→ The task
Exactly repeat the line that contains "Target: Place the", then every line after it up to and including the final line.

→ Recorded information
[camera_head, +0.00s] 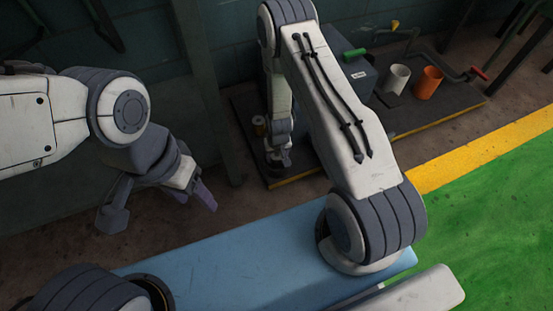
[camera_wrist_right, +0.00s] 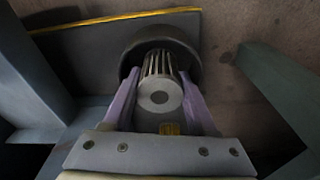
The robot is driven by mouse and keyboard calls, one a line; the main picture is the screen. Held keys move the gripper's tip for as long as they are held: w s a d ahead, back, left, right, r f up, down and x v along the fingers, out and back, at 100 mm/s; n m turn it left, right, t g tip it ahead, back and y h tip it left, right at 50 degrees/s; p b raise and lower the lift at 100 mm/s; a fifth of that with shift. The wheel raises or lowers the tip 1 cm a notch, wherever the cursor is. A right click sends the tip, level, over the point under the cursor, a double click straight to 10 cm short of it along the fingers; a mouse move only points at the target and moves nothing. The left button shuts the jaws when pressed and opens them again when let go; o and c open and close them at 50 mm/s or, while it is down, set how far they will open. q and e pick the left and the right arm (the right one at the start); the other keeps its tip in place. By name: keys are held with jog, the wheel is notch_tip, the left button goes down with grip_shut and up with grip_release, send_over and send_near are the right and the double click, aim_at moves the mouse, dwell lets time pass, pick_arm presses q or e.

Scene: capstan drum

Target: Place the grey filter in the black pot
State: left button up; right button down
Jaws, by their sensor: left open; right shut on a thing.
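The grey filter (camera_wrist_right: 160,95), a ribbed cylinder with a round end and a dark centre hole, is between the purple fingers of my right gripper (camera_wrist_right: 160,110) in the right wrist view. The gripper is shut on it. The black pot (camera_wrist_right: 189,56), round and dark, lies just beyond the filter's far end. I cannot tell whether that end is inside the pot or just above it. In the head view my right gripper (camera_head: 279,158) is low at the platform's left end, and the filter is not clear there. My left gripper (camera_head: 160,207) is open and empty at left.
A dark platform (camera_head: 440,112) with a yellow edge carries a grey box (camera_head: 352,82), a white cup (camera_head: 397,78), an orange cup (camera_head: 428,83) and a red-handled crank (camera_head: 478,73). A grey-green post (camera_head: 212,100) stands left of the platform. Brown floor is clear in front.

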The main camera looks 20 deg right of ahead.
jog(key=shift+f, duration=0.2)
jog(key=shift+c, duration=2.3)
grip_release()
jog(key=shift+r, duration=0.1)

→ Response below
Target: Place the grey filter in the black pot
State: left button up; right button down
Jaws, by their sensor: left open; right shut on a thing.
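The grey filter (camera_wrist_right: 160,95), a ribbed cylinder with a round end and a dark centre hole, is between the purple fingers of my right gripper (camera_wrist_right: 160,110) in the right wrist view. The gripper is shut on it. The black pot (camera_wrist_right: 189,56), round and dark, lies just beyond the filter's far end. I cannot tell whether that end is inside the pot or just above it. In the head view my right gripper (camera_head: 279,158) is low at the platform's left end, and the filter is not clear there. My left gripper (camera_head: 160,207) is open and empty at left.
A dark platform (camera_head: 440,112) with a yellow edge carries a grey box (camera_head: 352,82), a white cup (camera_head: 397,78), an orange cup (camera_head: 428,83) and a red-handled crank (camera_head: 478,73). A grey-green post (camera_head: 212,100) stands left of the platform. Brown floor is clear in front.

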The main camera looks 20 deg right of ahead.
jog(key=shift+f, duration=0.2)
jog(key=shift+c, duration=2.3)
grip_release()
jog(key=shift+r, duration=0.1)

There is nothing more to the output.